[Items from a data source]

# # # # # # #

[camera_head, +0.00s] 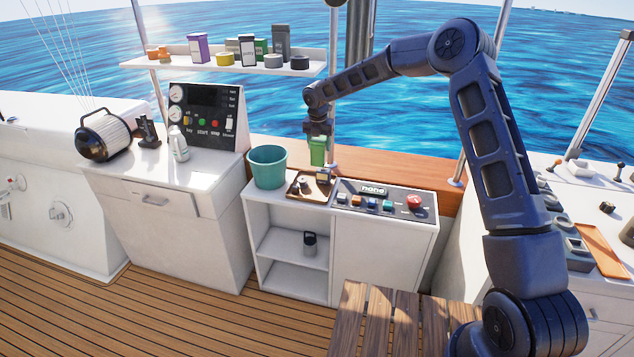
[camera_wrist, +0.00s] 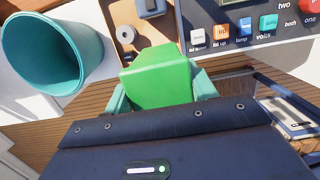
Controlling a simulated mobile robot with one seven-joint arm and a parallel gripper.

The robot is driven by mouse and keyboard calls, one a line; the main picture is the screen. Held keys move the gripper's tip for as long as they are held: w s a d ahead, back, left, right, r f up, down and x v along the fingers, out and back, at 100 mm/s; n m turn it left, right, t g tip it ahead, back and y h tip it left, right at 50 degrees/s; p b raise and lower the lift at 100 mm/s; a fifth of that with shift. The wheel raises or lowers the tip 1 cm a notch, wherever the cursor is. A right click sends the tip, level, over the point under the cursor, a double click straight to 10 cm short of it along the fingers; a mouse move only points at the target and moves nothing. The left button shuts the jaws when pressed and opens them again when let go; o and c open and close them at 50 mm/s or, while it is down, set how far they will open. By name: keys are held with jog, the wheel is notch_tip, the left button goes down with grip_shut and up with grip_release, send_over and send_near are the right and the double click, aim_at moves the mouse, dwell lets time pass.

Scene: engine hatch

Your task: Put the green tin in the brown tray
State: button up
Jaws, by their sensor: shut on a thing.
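The green tin (camera_head: 317,151) is held by my gripper (camera_head: 318,136) in the head view, upright and above the back right part of the brown tray. In the wrist view the green tin (camera_wrist: 160,82) sits between the fingers of my gripper (camera_wrist: 160,92). The brown tray (camera_head: 318,198) lies on the white cabinet top and holds a few small dark items. Part of the tray (camera_wrist: 112,14) shows at the top of the wrist view, beyond the tin. I cannot tell the exact height of the tin over it.
A teal bucket (camera_head: 267,167) stands left of the tray. A panel with coloured buttons (camera_head: 386,201) lies to its right. A wooden ledge (camera_head: 400,177) runs behind. A shelf (camera_head: 225,62) with several tins and boxes hangs at the upper left. A dark canister (camera_head: 310,243) stands inside the cabinet.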

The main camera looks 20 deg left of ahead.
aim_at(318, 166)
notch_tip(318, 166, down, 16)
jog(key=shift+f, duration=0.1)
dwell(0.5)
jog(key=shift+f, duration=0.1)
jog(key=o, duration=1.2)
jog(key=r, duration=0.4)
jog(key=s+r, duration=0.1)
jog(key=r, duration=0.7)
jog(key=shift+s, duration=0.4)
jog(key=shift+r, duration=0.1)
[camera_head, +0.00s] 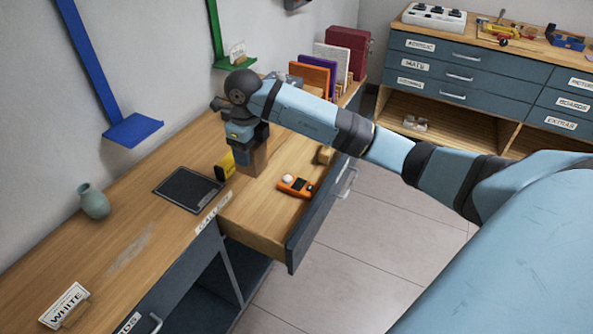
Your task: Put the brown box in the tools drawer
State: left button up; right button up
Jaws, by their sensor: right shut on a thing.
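My right gripper (250,143) points down over the open drawer. It is shut on a brown box (254,163), which is upright below the fingers and partly covered by them. The open drawer (258,225) has a light wooden inside and a dark grey-blue front. I cannot tell from this view whether the box touches the drawer floor. The drawer's name label cannot be read here. My left gripper is not in view.
In the drawer lie an orange tool (297,187), a yellow and black item (225,167) close beside the box, and a small wooden block (325,155). A black pad (187,189) and a green vase (94,201) are on the desk. The drawer's front part is clear.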

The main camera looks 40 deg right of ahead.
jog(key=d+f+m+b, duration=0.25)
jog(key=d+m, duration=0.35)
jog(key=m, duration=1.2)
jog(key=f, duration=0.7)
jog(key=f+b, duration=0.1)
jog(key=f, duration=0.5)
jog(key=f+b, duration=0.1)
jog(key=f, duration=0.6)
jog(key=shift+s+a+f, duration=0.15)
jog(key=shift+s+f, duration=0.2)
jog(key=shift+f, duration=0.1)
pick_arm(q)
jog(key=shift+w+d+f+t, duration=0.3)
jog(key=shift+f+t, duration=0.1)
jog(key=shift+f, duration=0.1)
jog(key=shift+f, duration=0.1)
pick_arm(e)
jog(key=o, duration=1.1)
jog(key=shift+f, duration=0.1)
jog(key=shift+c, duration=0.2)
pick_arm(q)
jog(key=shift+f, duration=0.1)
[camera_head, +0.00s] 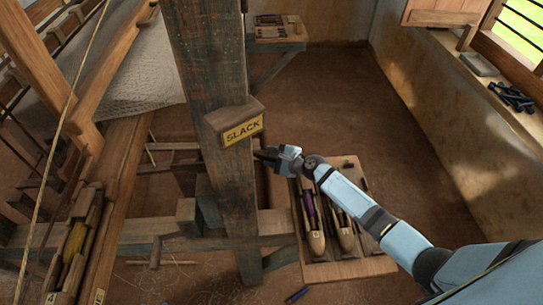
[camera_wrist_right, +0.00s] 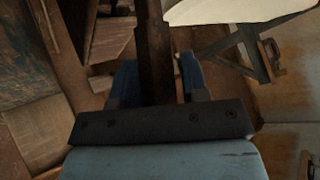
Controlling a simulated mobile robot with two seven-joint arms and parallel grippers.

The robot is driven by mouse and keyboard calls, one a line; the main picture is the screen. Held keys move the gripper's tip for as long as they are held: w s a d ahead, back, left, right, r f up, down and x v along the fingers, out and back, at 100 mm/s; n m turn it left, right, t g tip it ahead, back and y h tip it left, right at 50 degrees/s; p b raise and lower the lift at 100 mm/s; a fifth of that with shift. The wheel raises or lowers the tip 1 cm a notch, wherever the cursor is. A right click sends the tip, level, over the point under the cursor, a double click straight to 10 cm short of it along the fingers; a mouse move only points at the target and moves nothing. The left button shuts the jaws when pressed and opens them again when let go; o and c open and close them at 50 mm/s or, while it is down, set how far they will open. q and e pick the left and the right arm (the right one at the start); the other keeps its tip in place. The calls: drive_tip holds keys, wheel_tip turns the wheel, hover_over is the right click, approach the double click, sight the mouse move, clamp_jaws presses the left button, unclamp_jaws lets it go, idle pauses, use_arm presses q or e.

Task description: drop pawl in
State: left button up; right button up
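My right gripper (camera_head: 265,155) is just right of the thick wooden post (camera_head: 212,75), below the block with the yellow SLACK sign (camera_head: 243,130). In the right wrist view its two blue fingers (camera_wrist_right: 158,82) stand apart. A dark wooden bar (camera_wrist_right: 155,40) runs between them, with a narrow gap showing at the right finger. I cannot tell whether this bar is the pawl, nor how deep it lies between the fingers. No pawl or ratchet can be clearly made out in the head view; the post and gripper hide that area. My left gripper is not in view.
A wooden tray (camera_head: 375,266) with shuttles (camera_head: 313,236) lies below my right forearm. The loom's beams and cream cloth (camera_head: 140,70) are at the left. The floor (camera_head: 350,100) between bench and right wall is clear.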

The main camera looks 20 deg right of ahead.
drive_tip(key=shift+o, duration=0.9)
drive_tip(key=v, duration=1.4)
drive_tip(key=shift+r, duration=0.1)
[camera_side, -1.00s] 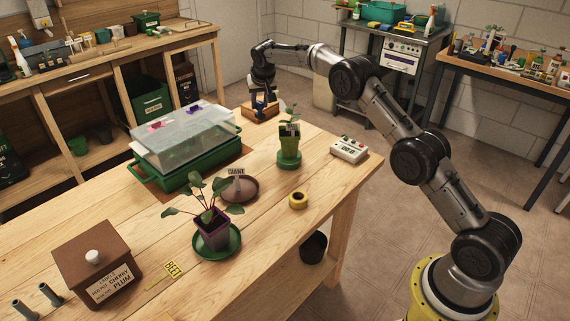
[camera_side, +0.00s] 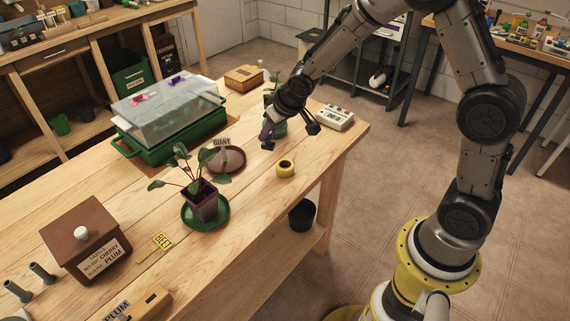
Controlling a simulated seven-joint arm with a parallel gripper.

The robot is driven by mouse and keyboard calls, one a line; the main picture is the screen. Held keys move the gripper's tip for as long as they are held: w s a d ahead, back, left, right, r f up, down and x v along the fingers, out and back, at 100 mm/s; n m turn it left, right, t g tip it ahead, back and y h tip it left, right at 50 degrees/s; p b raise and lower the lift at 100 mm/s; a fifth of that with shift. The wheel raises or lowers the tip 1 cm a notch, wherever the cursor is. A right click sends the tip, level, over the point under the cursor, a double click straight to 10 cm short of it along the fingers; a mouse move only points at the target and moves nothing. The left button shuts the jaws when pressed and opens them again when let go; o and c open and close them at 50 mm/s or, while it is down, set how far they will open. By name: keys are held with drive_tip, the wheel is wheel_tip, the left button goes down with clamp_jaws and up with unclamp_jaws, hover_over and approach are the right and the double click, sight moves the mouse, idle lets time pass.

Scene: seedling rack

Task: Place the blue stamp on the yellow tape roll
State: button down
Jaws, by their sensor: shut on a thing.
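The yellow tape roll (camera_side: 285,168) lies flat near the right edge of the wooden bench, its dark hole facing up and nothing on it. My gripper (camera_side: 291,138) is above the bench, just above and behind the roll in the picture, apart from it and tilted. It is shut on the blue stamp, of which only a bluish-purple part (camera_side: 268,131) shows at its left side. The exact grip on the stamp is too small and dark to make out.
A white device (camera_side: 335,117) is to the right. A wooden box (camera_side: 243,78) stands behind.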

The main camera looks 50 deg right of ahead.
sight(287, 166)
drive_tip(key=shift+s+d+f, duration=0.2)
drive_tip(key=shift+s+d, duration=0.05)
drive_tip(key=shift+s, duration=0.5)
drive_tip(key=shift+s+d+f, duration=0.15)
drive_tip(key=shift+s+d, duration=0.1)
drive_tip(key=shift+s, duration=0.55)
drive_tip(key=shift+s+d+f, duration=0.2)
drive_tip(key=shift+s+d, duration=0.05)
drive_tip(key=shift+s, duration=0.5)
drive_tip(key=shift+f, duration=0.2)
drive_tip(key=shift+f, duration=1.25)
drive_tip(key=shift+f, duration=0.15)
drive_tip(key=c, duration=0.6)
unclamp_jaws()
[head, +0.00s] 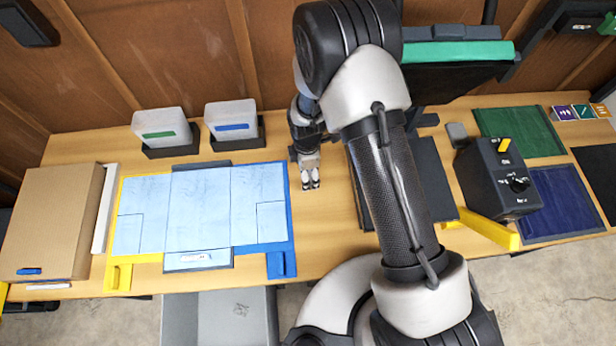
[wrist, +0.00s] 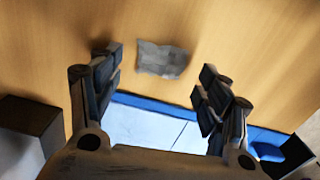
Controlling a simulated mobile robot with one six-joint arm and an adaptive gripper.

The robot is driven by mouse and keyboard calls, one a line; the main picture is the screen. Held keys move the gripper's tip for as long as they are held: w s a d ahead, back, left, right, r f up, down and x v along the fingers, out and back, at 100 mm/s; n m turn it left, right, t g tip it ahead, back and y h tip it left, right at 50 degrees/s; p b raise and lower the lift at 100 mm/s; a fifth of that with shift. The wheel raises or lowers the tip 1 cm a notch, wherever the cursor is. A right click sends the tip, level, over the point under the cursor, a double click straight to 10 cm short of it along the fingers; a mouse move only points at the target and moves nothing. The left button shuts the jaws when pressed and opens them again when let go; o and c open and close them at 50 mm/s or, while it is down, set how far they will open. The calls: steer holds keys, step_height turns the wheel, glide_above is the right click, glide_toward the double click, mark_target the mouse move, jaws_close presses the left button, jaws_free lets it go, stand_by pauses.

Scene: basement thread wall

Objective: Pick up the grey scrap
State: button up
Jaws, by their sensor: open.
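The grey scrap (wrist: 162,59) is a small, flat, crumpled-edged piece lying on the wooden table in the wrist view. It lies beyond the blue edge of the light-blue board and shows between my fingertips. My gripper (wrist: 160,72) is open, with one finger on each side of the scrap in the picture and nothing held. In the head view my gripper (head: 310,178) points down over the table, just right of the board. I cannot make out the scrap there; my gripper or arm may hide it. The height of the fingers above the scrap is hard to tell.
The light-blue board (head: 200,205) with its yellow and blue frame lies left of my gripper. Two bins (head: 168,150) (head: 235,140) stand behind it. A cardboard box (head: 45,225) is far left. A dark machine (head: 495,180) and green mat (head: 520,131) are right.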

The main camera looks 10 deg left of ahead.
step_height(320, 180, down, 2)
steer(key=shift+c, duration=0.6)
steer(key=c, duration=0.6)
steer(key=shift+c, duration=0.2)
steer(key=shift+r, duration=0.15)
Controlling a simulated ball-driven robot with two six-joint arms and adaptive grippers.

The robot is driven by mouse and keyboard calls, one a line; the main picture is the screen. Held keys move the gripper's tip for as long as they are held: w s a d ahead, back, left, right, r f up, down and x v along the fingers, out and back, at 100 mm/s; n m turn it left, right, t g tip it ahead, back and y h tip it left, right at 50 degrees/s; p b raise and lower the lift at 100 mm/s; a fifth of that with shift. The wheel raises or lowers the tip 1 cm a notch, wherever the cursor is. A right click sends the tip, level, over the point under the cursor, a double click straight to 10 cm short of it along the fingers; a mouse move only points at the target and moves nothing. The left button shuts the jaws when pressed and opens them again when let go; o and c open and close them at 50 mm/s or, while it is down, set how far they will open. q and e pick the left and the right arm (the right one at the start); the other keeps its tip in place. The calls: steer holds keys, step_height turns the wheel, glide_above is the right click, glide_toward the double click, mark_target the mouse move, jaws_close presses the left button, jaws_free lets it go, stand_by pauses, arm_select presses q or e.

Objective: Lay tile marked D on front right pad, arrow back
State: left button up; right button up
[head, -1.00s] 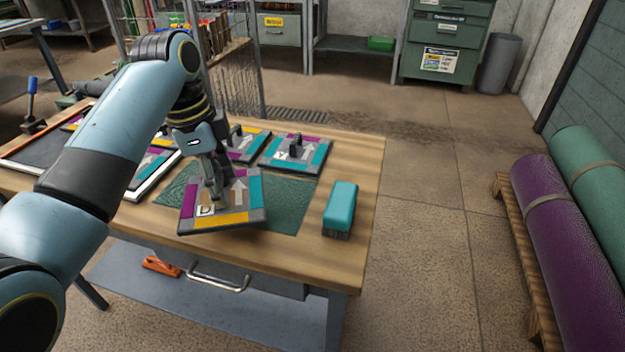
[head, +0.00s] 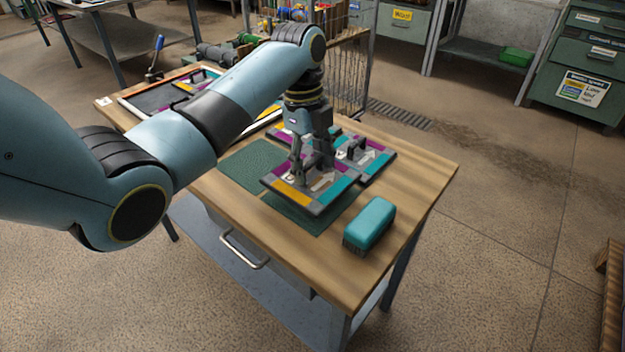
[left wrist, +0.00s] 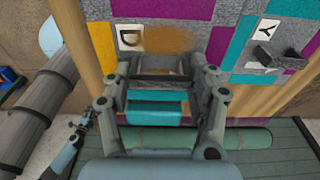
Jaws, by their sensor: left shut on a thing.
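My left gripper (head: 312,166) is shut on the tile marked D (head: 290,193), which has yellow, teal, purple and grey edges. The gripper hides the handle and most of the face in the head view. Its white arrow points toward the back right of the picture. The letter D shows in the left wrist view (left wrist: 130,36), where the gripper (left wrist: 155,75) is around the handle. The tile is over the back part of the front right green pad (head: 300,217); I cannot tell whether it touches. My right gripper is not in view.
A tile marked Y (head: 372,160) with an upright handle lies close behind and right of the held tile. A teal brush (head: 369,226) stands at the right front of the wooden table (head: 405,215). Another green pad area (head: 248,164) lies bare at left.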

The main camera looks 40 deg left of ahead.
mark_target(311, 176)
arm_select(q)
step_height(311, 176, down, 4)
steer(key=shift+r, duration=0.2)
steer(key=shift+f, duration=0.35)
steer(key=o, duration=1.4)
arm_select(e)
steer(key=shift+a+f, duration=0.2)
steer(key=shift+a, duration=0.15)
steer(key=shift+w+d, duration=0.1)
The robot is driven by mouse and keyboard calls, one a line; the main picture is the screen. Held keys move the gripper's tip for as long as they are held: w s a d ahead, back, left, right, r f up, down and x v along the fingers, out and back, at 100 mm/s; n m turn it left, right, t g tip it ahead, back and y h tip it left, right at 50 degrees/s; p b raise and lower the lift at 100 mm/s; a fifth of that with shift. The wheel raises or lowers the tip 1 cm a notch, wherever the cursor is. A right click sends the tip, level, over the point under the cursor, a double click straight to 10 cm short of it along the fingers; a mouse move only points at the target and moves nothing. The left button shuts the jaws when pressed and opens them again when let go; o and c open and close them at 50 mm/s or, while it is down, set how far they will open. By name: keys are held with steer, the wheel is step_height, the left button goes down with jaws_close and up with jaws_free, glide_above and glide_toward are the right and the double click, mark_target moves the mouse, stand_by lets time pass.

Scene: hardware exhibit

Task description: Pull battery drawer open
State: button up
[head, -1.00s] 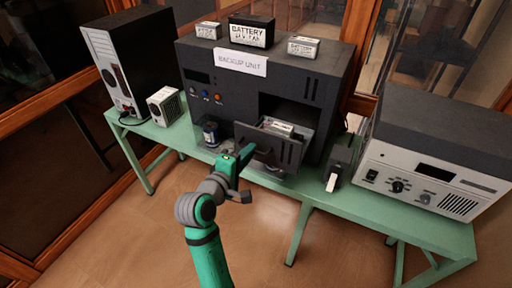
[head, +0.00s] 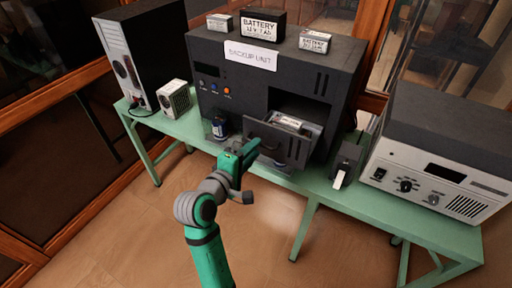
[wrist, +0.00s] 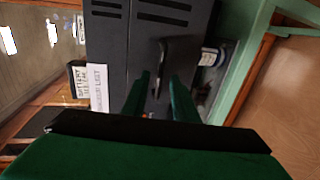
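The battery drawer (head: 278,145) is a dark grey front with a dark handle and vent slots. In the head view it stands partly out of the backup unit (head: 225,80), with a labelled battery (head: 289,122) visible behind its front. My gripper (head: 250,150) is at the left part of the drawer front. In the wrist view, the dark handle (wrist: 163,55) lies between the two green fingers of my gripper (wrist: 160,78). The fingers are apart, with a gap showing between them. Whether either finger touches the handle is unclear.
All stands on a green bench (head: 350,205). A grey instrument (head: 435,165) is further right. Open floor (head: 265,225) lies in front.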

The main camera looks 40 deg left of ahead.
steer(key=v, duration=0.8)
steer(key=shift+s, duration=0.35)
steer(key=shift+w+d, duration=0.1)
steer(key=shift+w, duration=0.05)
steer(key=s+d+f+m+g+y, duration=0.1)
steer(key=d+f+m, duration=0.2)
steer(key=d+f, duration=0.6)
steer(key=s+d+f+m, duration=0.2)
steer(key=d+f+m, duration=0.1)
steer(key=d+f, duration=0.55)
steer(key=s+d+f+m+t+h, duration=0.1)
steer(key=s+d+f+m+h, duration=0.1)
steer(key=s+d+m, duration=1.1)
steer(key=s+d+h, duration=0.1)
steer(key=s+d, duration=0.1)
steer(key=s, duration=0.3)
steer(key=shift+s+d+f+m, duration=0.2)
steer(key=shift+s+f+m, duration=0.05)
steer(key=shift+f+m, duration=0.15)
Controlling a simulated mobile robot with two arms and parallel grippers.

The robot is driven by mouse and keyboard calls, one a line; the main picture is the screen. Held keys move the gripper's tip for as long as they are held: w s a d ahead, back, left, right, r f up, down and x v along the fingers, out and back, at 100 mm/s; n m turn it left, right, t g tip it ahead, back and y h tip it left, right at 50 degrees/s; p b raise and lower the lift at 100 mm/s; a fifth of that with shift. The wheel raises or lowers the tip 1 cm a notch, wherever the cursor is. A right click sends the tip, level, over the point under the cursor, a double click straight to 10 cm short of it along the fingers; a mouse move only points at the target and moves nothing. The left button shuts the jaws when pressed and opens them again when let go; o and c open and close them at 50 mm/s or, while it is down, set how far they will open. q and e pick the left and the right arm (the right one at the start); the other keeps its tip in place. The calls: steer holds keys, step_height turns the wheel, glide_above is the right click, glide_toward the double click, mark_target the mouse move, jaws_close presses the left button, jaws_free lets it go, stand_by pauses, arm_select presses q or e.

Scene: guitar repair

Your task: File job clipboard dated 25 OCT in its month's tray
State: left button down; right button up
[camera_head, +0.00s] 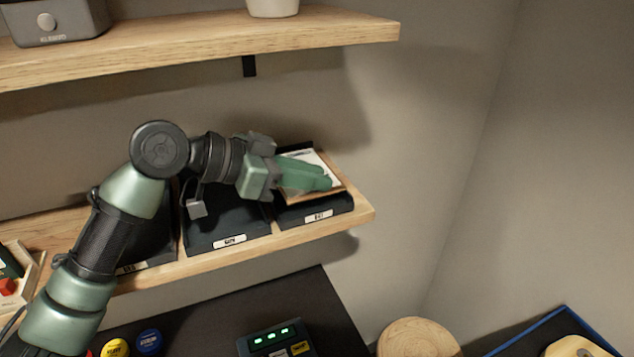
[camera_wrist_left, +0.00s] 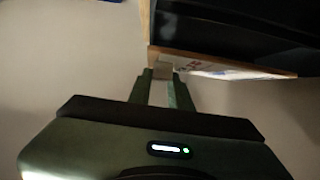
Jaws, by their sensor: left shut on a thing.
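The clipboard (camera_head: 322,163), a brown board with a white sheet, lies tilted at the rightmost dark tray (camera_head: 318,209) on the lower shelf. My left gripper (camera_head: 328,182) is shut on the clipboard's edge and covers part of it. In the left wrist view, the two green fingers of my left gripper (camera_wrist_left: 161,88) meet the clipboard's corner, and the clipboard's edge (camera_wrist_left: 225,70) runs off to the right beside a dark tray. I cannot tell if the clipboard rests on the tray floor. The date is too small to read. My right gripper is out of view.
A middle tray (camera_head: 228,226) and a left tray (camera_head: 150,245) stand beside it, with small labels I cannot read surely. An upper shelf (camera_head: 300,38) overhangs behind. Below is a dark surface with a green-lit device (camera_head: 275,342). A round wooden stool (camera_head: 418,338) stands right.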

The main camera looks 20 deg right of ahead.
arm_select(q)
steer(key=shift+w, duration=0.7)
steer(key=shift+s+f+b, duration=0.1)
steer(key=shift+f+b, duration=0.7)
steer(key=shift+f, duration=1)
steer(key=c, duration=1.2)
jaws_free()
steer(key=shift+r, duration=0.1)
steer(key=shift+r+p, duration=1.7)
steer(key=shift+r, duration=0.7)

# # # # # # #

Stop after the line containing "Controlling a simulated mobile robot with one seven-joint": copy the records exactly from the first line up to there, leaving pictures out.

Result
[camera_head, +0.00s] 
[camera_wrist, +0.00s] 
Controlling a simulated mobile robot with one seven-joint arm and a parallel gripper.

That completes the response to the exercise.